Wei Li’s research interest is focused on the intersection of photonics and thermal science, aimed at realizing new integrated optoelectronic devices, as well as efficient energy harvesting and conservation.
He proposed and fabricated a type of “metasurface” that is only a few hundred nanometers thick with broken mirror symmetry. Based on this structure he developed the world’s first integrated detector for circularly polarized light and further removed the bottleneck for efficiency improvement of the hot-electron-based integrated photodetectors.

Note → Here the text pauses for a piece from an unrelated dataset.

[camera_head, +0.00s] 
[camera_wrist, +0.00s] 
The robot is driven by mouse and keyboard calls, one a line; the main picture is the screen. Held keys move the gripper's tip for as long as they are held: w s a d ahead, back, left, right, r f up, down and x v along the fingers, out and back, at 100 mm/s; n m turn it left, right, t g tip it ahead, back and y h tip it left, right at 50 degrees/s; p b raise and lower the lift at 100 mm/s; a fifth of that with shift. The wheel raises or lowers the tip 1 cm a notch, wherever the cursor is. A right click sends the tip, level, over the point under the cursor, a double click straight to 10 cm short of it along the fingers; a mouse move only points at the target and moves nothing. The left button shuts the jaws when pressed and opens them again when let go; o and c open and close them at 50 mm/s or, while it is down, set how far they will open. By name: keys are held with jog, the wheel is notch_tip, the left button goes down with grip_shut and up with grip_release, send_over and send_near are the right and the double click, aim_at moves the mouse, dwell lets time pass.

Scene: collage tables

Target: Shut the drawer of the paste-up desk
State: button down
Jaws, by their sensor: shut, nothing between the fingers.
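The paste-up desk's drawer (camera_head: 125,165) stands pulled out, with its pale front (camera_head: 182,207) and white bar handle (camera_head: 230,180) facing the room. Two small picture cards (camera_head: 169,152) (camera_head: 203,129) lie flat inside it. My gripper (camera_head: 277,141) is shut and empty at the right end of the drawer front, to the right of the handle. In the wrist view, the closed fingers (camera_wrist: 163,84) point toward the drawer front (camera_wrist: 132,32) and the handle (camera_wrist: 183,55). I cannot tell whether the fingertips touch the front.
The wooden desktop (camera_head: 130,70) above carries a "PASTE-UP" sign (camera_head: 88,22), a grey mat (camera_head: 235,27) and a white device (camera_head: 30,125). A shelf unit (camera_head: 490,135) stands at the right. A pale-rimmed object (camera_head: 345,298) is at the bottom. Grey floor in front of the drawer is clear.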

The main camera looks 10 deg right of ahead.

By manipulating the interaction between light and heat at the nanoscale, Dr. Li made many pioneering and groundbreaking contributions to thermal radiation control and radiative cooling. By designing photonic structures that can control thermal radiation and metamerism, he demonstrated radiative cooling and heating films with the same color but a temperature difference of 47°C. He and his collaborators resolved key technological problems in the scalable fabrication of daytime radiative cooling materials, and further developed wearable daytime radiative cooling textiles.
By using the thermodynamic properties of radiative cooling, Dr. Li and collaborators achieved a nighttime power-generating system in which the low temperature of outer space serves as the cold source. They further developed a theoretical framework to show that a series of energy harvesting systems can be designed to simultaneously use the sun and outer space, with thermodynamic efficiency significantly larger than the existing theoretical limits.
Wei Li is now leading an international research team to build a comprehensive research framework of “photonic energy manipulation, harvesting, and applications” to address key challenges in energy and information technologies.